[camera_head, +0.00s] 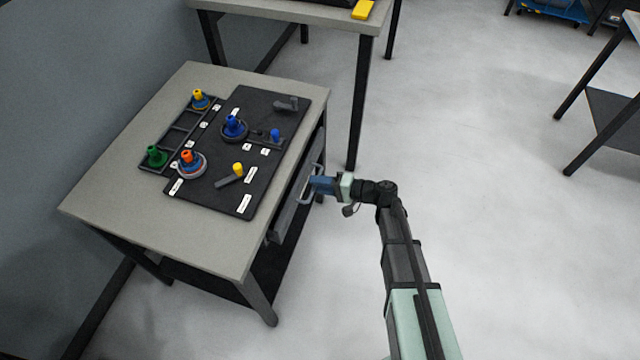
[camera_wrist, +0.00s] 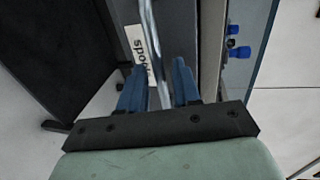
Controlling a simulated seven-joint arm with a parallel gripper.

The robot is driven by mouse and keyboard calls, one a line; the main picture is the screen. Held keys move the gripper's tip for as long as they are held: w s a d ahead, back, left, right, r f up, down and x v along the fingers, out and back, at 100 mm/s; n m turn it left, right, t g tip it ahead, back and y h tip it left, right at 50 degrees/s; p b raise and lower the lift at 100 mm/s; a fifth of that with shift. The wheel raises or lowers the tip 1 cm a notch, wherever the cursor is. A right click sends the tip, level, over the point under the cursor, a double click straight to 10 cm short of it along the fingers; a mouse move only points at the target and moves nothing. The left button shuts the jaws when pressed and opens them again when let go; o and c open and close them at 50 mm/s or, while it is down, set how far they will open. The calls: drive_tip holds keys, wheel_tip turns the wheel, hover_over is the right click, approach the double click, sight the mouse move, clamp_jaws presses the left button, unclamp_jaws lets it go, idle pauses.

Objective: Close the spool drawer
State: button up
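The spool drawer (camera_head: 283,222) is a dark front panel under the right edge of the grey table, with a metal bar handle (camera_head: 304,192). How far it stands out is hard to tell. In the wrist view, a white label (camera_wrist: 139,45) starting "spo" is on the drawer front beside the handle (camera_wrist: 149,30). My gripper (camera_head: 313,186) is at the handle, reaching in from the right. Its two blue fingers (camera_wrist: 158,66) are apart, one on each side of the bar, with narrow gaps showing. Whether either finger touches the bar is not clear.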

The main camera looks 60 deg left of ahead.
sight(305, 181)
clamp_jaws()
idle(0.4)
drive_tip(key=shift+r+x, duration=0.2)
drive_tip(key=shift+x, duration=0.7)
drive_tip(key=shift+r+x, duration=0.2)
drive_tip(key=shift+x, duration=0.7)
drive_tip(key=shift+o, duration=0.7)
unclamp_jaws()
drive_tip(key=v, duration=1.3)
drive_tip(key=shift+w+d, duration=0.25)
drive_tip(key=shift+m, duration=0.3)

◆ ◆ ◆ ◆ ◆

TASK BRIEF: Without the pictures, transcribe the listing above exactly.

TASK OUTPUT:
[camera_head, +0.00s] 
[camera_wrist, +0.00s] 
Controlling a simulated seven-joint arm with a parallel gripper.

The robot is driven by mouse and keyboard calls, one a line; the main picture is the screen. Held keys move the gripper's tip for as long as they are held: w s a d ahead, back, left, right, r f up, down and x v along the fingers, out and back, at 100 mm/s; n m turn it left, right, t g tip it ahead, back and y h tip it left, right at 50 degrees/s; p b raise and lower the lift at 100 mm/s; a fifth of that with shift. The wheel raises or lowers the tip 1 cm a notch, wherever the cursor is. A right click sends the tip, level, over the point under the cursor, a double click straight to 10 cm short of it along the fingers; a mouse move only points at the target and moves nothing. The left button shuts the jaws when pressed and opens them again when let go; o and c open and close them at 50 mm/s or, while it is down, set how far they will open. The calls: drive_tip holds keys, wheel_tip turns the wheel, hover_over is the right click, approach the double click, sight the mouse move, clamp_jaws presses the left button, unclamp_jaws lets it go, idle pauses.

Objective: Close the spool drawer
State: button up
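The spool drawer (camera_head: 283,222) is a dark front panel under the right edge of the grey table, with a metal bar handle (camera_head: 304,192). How far it stands out is hard to tell. In the wrist view, a white label (camera_wrist: 139,45) starting "spo" is on the drawer front beside the handle (camera_wrist: 149,30). My gripper (camera_head: 313,186) is at the handle, reaching in from the right. Its two blue fingers (camera_wrist: 158,66) are apart, one on each side of the bar, with narrow gaps showing. Whether either finger touches the bar is not clear.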

The main camera looks 60 deg left of ahead.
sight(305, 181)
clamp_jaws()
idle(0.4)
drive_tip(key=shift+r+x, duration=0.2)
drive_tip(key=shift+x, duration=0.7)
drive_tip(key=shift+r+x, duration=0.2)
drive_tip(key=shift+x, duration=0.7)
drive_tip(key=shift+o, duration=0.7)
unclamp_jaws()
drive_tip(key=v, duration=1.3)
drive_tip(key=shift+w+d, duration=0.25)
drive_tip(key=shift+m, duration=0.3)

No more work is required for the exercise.